Locate all lines with the word "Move" and copy them out.

==== RECORDS FOR THE TASK

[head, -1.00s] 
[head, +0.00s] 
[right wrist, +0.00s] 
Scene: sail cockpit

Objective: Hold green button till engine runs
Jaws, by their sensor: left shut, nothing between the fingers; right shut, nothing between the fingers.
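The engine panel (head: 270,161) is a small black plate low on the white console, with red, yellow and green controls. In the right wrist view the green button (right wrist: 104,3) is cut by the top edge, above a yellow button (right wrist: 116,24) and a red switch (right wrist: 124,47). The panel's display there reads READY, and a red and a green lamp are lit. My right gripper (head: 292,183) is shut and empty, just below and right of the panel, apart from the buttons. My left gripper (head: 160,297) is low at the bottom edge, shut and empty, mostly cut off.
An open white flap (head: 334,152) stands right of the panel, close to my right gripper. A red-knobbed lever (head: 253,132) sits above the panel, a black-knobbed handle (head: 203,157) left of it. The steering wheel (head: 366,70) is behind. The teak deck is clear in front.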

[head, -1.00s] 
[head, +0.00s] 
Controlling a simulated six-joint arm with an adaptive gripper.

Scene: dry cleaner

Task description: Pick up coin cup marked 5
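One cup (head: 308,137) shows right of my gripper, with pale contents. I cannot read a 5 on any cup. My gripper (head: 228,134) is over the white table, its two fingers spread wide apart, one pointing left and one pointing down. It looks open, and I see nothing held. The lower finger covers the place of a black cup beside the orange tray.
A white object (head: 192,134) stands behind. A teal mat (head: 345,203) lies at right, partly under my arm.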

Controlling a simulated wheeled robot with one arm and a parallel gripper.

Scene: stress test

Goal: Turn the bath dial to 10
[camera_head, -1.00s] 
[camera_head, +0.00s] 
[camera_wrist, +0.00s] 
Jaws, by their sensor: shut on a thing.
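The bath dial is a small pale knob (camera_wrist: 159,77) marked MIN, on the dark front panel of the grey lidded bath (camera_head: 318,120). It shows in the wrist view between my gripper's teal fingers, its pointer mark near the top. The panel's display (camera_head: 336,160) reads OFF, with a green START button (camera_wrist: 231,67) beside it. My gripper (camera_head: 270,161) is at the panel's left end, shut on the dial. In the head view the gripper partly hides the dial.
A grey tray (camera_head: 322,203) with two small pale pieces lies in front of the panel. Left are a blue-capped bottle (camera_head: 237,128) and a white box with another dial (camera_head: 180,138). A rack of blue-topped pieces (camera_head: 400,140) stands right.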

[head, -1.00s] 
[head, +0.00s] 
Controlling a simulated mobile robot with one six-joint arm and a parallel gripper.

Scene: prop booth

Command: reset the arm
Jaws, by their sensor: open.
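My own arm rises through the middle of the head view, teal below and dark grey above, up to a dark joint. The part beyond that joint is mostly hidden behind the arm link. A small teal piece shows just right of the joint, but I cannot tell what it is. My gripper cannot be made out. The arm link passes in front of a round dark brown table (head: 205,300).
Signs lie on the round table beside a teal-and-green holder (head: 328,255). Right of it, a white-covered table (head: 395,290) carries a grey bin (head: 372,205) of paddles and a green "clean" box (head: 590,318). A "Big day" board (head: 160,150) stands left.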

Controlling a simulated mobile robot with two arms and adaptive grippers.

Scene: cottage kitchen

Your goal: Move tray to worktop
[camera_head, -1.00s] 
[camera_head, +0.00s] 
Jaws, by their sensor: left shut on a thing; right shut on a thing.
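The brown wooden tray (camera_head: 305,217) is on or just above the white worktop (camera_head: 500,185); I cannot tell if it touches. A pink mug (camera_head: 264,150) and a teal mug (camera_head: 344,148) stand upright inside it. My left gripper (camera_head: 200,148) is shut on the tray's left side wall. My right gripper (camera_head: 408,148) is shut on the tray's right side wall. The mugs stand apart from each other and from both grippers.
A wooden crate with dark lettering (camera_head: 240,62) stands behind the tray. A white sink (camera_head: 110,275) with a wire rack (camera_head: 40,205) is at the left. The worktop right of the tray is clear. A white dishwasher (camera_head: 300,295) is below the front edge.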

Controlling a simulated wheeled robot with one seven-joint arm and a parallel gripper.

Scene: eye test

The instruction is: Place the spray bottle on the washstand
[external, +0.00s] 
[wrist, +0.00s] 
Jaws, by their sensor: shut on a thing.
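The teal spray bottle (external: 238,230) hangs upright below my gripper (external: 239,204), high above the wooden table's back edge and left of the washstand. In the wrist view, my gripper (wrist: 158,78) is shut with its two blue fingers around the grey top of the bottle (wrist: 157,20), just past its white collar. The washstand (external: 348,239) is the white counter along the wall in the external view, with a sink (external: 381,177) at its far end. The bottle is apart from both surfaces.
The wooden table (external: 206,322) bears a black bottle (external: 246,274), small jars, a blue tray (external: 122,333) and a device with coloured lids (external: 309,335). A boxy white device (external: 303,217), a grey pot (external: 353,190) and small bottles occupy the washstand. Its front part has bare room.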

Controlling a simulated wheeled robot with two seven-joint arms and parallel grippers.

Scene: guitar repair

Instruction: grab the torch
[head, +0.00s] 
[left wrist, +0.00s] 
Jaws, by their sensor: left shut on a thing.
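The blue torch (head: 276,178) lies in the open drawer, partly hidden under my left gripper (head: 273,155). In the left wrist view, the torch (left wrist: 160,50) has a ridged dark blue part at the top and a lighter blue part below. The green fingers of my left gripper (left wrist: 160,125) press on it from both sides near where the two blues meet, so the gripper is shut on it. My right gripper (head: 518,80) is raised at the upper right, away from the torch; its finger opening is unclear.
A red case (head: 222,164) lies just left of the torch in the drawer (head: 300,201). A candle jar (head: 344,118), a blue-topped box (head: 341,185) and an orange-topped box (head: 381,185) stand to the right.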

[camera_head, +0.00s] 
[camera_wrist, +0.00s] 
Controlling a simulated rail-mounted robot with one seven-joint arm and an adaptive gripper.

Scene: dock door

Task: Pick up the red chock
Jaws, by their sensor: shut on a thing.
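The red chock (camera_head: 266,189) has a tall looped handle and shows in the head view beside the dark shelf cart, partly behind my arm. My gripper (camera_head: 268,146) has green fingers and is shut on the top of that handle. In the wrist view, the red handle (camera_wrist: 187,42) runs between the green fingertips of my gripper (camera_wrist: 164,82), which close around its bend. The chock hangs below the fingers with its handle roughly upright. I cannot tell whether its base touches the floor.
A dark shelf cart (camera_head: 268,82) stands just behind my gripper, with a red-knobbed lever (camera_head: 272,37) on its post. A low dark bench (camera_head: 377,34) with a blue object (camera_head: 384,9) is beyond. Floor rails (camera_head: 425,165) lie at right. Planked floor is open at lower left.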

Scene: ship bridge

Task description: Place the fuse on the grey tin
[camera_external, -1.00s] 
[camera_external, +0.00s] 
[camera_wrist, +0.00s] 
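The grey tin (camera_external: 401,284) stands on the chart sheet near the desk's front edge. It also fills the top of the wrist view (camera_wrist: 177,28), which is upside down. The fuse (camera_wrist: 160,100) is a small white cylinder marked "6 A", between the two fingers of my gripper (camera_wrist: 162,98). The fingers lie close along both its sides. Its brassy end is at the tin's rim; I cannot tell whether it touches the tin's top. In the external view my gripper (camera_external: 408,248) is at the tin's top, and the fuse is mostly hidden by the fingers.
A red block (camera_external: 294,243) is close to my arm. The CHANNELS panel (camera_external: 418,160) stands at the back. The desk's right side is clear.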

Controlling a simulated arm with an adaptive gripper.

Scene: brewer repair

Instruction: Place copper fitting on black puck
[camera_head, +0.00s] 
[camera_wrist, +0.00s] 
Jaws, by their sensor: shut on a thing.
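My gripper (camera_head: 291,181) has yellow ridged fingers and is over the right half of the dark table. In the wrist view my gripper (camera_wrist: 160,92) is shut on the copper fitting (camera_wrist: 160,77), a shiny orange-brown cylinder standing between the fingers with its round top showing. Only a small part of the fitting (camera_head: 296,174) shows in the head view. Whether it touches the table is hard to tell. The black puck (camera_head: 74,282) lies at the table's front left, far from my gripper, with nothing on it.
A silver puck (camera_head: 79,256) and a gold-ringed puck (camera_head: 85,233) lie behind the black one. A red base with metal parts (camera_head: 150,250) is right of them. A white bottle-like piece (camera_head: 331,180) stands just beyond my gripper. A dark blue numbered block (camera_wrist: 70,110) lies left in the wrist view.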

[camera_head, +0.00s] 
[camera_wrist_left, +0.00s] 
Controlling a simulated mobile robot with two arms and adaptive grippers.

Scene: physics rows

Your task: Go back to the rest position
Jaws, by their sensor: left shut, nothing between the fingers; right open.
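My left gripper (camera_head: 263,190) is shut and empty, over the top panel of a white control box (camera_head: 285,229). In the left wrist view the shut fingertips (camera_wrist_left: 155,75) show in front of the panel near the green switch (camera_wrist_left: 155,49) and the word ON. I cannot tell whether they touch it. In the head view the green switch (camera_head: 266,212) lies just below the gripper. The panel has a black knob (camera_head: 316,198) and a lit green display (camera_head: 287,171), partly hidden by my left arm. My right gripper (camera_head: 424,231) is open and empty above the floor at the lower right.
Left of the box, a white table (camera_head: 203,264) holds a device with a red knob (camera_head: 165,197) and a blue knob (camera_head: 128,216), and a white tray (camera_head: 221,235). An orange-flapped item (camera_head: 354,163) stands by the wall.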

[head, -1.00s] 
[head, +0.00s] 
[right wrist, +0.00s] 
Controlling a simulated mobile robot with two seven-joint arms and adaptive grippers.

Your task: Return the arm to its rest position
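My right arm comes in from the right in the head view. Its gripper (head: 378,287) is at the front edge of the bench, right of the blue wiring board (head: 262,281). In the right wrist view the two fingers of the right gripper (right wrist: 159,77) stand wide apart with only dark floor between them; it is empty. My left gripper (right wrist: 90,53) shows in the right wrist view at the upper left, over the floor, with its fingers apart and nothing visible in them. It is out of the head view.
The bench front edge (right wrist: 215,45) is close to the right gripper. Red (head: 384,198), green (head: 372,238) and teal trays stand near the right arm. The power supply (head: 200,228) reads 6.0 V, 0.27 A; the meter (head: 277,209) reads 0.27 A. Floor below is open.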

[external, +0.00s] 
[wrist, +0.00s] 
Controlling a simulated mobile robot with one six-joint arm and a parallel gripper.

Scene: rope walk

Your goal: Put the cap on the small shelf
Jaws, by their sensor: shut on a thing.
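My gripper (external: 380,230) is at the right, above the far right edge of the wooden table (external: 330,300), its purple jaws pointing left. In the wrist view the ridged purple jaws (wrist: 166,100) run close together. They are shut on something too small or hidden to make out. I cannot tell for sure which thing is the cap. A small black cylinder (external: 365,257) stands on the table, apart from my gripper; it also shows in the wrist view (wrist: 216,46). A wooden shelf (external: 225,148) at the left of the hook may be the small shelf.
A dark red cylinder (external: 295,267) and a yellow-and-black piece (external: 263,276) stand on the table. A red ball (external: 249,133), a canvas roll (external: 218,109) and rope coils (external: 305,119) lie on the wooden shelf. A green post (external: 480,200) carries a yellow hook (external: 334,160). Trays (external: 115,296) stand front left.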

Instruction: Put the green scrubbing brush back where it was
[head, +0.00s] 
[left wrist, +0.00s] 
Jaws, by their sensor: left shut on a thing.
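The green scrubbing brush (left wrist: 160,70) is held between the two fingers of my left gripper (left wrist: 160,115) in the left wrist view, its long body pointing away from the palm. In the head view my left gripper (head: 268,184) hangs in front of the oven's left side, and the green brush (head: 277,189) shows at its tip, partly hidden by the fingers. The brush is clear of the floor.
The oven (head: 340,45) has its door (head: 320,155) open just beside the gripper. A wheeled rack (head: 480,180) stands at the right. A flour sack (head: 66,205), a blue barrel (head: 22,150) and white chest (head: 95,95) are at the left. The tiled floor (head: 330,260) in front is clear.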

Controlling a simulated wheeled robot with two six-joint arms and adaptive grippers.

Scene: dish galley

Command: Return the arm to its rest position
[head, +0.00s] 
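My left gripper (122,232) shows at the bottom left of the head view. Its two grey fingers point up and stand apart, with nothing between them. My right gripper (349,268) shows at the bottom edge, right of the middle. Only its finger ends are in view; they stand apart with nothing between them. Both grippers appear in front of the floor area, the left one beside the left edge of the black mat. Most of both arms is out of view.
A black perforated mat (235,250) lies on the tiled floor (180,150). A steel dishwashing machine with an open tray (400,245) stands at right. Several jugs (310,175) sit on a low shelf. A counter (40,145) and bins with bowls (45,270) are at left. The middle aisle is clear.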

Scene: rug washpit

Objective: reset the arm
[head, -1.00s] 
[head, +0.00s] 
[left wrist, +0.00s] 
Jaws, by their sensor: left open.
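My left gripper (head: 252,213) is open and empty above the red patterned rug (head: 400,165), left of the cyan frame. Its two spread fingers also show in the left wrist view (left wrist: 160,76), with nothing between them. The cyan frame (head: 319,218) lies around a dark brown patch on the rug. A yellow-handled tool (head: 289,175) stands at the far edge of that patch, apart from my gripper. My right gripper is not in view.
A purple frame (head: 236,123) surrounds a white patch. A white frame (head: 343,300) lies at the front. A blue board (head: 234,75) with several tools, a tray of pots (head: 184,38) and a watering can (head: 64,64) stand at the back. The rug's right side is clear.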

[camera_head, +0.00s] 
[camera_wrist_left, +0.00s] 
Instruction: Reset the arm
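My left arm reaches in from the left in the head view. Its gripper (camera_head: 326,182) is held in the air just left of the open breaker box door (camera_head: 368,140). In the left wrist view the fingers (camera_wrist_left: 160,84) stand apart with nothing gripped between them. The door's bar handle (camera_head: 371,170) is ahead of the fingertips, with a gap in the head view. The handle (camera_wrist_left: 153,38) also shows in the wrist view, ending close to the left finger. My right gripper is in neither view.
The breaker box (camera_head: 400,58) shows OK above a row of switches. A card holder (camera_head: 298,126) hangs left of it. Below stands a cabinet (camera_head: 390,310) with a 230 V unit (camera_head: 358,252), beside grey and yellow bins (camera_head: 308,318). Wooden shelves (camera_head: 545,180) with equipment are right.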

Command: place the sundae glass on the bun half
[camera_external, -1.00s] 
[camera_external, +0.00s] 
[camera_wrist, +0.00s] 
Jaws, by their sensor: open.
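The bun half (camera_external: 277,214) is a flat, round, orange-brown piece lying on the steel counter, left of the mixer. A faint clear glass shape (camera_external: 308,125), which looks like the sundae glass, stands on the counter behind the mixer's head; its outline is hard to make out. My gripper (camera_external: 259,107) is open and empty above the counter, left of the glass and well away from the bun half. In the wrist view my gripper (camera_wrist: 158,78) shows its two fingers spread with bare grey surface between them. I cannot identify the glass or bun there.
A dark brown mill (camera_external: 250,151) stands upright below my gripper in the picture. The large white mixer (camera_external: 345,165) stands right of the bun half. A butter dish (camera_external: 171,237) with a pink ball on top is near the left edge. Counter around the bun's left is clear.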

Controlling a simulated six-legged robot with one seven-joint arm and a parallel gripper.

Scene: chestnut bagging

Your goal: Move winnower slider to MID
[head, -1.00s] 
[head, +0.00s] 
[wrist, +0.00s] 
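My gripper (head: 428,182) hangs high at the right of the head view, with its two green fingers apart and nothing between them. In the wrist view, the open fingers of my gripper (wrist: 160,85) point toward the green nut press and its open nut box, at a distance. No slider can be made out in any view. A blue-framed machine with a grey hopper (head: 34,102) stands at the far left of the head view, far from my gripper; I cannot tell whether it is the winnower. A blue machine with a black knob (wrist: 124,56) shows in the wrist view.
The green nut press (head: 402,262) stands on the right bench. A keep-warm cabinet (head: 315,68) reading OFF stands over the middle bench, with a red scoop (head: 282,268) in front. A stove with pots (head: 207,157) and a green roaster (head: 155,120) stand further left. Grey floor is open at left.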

========

SOLUTION TO THIS PROBLEM:
Your goal: Move tray to worktop
Your goal: Move winnower slider to MID

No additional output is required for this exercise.